[Entries from a robot dataset]
## START

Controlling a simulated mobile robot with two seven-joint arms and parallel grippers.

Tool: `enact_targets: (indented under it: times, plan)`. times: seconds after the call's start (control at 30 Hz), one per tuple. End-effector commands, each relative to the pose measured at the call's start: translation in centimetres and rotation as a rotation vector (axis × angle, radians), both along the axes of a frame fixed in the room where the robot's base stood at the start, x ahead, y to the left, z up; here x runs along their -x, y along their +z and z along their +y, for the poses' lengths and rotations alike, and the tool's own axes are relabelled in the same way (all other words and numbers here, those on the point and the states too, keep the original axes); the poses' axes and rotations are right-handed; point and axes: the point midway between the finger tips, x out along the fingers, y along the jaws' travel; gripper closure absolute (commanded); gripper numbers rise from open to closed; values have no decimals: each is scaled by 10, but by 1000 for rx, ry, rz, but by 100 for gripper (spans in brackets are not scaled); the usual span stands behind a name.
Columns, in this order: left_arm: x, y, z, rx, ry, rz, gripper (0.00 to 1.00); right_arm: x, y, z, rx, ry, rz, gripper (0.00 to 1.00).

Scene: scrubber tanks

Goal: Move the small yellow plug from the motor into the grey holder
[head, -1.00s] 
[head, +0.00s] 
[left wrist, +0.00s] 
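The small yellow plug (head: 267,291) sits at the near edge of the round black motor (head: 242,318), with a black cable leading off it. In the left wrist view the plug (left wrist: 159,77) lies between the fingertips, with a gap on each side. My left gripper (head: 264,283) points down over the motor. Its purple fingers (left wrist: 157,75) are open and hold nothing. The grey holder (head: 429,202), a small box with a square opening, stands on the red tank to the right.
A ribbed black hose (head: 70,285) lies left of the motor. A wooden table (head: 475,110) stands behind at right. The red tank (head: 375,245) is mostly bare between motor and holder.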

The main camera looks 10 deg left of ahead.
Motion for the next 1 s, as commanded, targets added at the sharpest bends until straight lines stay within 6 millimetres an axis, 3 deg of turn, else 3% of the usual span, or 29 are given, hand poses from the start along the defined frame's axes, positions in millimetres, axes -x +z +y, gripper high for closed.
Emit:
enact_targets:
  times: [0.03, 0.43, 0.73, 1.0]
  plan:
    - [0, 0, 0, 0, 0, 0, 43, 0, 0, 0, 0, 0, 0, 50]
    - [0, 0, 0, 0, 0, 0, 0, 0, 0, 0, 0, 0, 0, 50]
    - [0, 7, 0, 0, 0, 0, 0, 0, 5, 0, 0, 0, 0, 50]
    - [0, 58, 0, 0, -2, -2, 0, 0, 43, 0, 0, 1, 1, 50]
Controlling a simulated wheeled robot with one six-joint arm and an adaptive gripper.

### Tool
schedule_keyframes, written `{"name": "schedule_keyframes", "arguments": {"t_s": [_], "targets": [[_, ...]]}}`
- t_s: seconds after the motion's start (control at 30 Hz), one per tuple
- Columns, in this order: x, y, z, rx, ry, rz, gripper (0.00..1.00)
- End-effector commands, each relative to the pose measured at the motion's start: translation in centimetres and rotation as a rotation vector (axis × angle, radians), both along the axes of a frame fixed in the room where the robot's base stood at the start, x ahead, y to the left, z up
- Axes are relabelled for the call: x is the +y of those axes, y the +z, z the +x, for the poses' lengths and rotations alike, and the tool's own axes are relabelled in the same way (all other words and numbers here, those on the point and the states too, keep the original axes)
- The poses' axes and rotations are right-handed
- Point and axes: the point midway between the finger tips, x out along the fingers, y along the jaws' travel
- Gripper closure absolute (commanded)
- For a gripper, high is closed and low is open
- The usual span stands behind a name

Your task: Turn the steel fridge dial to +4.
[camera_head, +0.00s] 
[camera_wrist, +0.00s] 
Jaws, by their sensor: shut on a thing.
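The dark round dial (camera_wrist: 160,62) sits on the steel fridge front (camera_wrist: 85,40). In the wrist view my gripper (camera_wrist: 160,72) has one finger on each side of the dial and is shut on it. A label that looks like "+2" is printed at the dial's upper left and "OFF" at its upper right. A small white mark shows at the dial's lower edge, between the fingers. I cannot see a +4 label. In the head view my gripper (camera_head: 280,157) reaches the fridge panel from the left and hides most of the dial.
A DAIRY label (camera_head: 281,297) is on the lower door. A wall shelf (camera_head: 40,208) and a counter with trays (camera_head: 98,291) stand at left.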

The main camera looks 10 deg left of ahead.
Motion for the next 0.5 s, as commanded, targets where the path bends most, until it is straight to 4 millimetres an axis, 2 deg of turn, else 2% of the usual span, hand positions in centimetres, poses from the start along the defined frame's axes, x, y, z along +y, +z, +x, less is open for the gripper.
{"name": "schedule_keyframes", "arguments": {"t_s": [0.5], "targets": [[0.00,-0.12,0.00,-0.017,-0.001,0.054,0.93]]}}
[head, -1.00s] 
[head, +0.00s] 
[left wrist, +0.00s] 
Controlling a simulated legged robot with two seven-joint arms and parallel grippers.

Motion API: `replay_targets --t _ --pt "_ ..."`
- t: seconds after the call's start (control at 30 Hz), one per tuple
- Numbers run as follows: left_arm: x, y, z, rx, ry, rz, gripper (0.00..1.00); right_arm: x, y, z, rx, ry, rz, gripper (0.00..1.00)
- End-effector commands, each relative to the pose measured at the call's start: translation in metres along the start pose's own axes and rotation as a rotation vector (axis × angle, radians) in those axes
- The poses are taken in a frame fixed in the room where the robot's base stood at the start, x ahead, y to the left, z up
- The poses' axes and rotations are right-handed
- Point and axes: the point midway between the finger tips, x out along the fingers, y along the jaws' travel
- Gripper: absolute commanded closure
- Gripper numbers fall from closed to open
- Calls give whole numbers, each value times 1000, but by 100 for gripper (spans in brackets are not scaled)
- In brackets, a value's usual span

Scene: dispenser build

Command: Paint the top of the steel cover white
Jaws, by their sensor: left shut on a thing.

## END

Stated exercise:
Quote every entry exactly.

Answer to this task:
Controlling a simulated mobile robot with two seven-joint arms and parallel grippers.

Tool: `enact_targets: (indented under it: times, plan)`. times: seconds after the call's start (control at 30 Hz), one per tuple. End-effector commands, each relative to the pose measured at the call's start: translation in centimetres and rotation as a rotation vector (axis × angle, radians), both along the axes of a frame fixed in the room where the robot's base stood at the start, x ahead, y to the left, z up; here x runs along their -x, y along their +z and z along their +y, for the poses' lengths and rotations alike, and the tool's own axes are relabelled in the same way (all other words and numbers here, those on the point and the states too, keep the original axes); the poses' axes and rotations are right-handed; point and axes: the point midway between the finger tips, x out along the fingers, y along the jaws' travel; gripper closure absolute (commanded); gripper numbers rise from open to closed; values have no decimals: each is scaled by 10, but by 1000 for rx, ry, rz, but by 100 for gripper (spans in brackets are not scaled); the usual span stands behind a name.
Columns, in this order: left_arm: x, y, z, rx, ry, rz, gripper (0.00 to 1.00); right_arm: x, y, z, rx, ry, rz, gripper (0.00 to 1.00).

Scene: scrubber tanks

Goal: Move the small yellow plug from the motor into the grey holder
[head, -1.00s] 
[head, +0.00s] 
[left wrist, +0.00s] 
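The small yellow plug (head: 267,291) sits at the near edge of the round black motor (head: 242,318), with a black cable leading off it. In the left wrist view the plug (left wrist: 159,77) lies between the fingertips, with a gap on each side. My left gripper (head: 264,283) points down over the motor. Its purple fingers (left wrist: 157,75) are open and hold nothing. The grey holder (head: 429,202), a small box with a square opening, stands on the red tank to the right.
A ribbed black hose (head: 70,285) lies left of the motor. A wooden table (head: 475,110) stands behind at right. The red tank (head: 375,245) is mostly bare between motor and holder.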

The main camera looks 10 deg left of ahead.
Motion for the next 1 s, as commanded, targets added at the sharpest bends until straight lines stay within 6 millimetres an axis, 3 deg of turn, else 3% of the usual span, or 29 are given, hand poses from the start along the defined frame's axes, positions in millimetres, axes -x +z +y, gripper high for closed.
Emit:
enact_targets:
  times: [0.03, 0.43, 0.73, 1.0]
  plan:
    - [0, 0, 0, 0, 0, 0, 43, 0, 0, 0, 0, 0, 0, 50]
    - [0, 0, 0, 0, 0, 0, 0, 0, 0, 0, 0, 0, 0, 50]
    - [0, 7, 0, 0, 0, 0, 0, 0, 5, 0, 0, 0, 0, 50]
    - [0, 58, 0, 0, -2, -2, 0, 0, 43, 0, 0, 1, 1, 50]
Controlling a simulated wheeled robot with one six-joint arm and an adaptive gripper.

### Tool
schedule_keyframes, written `{"name": "schedule_keyframes", "arguments": {"t_s": [_], "targets": [[_, ...]]}}`
- t_s: seconds after the motion's start (control at 30 Hz), one per tuple
- Columns, in this order: x, y, z, rx, ry, rz, gripper (0.00..1.00)
- End-effector commands, each relative to the pose measured at the motion's start: translation in centimetres and rotation as a rotation vector (axis × angle, radians), both along the axes of a frame fixed in the room where the robot's base stood at the start, x ahead, y to the left, z up
- Axes are relabelled for the call: x is the +y of those axes, y the +z, z the +x, for the poses' lengths and rotations alike, and the tool's own axes are relabelled in the same way (all other words and numbers here, those on the point and the states too, keep the original axes)
- The poses' axes and rotations are right-handed
- Point and axes: the point midway between the finger tips, x out along the fingers, y along the jaws' travel
- Gripper closure absolute (commanded)
- For a gripper, high is closed and low is open
- The usual span stands behind a name

Your task: Turn the steel fridge dial to +4.
[camera_head, +0.00s] 
[camera_wrist, +0.00s] 
Jaws, by their sensor: shut on a thing.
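The dark round dial (camera_wrist: 160,62) sits on the steel fridge front (camera_wrist: 85,40). In the wrist view my gripper (camera_wrist: 160,72) has one finger on each side of the dial and is shut on it. A label that looks like "+2" is printed at the dial's upper left and "OFF" at its upper right. A small white mark shows at the dial's lower edge, between the fingers. I cannot see a +4 label. In the head view my gripper (camera_head: 280,157) reaches the fridge panel from the left and hides most of the dial.
A DAIRY label (camera_head: 281,297) is on the lower door. A wall shelf (camera_head: 40,208) and a counter with trays (camera_head: 98,291) stand at left.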

The main camera looks 10 deg left of ahead.
Motion for the next 0.5 s, as commanded, targets where the path bends most, until it is straight to 4 millimetres an axis, 2 deg of turn, else 2% of the usual span, hand positions in centimetres, poses from the start along the defined frame's axes, x, y, z along +y, +z, +x, less is open for the gripper.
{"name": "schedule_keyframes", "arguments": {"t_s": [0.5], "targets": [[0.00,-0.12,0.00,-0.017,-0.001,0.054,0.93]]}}
[head, -1.00s] 
[head, +0.00s] 
[left wrist, +0.00s] 
Controlling a simulated legged robot with two seven-joint arms and parallel grippers.

Motion API: `replay_targets --t _ --pt "_ ..."`
- t: seconds after the call's start (control at 30 Hz), one per tuple
- Numbers run as follows: left_arm: x, y, z, rx, ry, rz, gripper (0.00..1.00); right_arm: x, y, z, rx, ry, rz, gripper (0.00..1.00)
- End-effector commands, each relative to the pose measured at the call's start: translation in metres along the start pose's own axes and rotation as a rotation vector (axis × angle, radians) in those axes
- The poses are taken in a frame fixed in the room where the robot's base stood at the start, x ahead, y to the left, z up
- The poses' axes and rotations are right-handed
- Point and axes: the point midway between the finger tips, x out along the fingers, y along the jaws' travel
- Gripper: absolute commanded closure
- Gripper numbers fall from closed to open
- Calls give whole numbers, each value times 1000, but by 100 for gripper (spans in brackets are not scaled)
- In brackets, a value's usual span

Scene: dispenser build

Command: Paint the top of the steel cover white
Jaws, by their sensor: left shut on a thing.

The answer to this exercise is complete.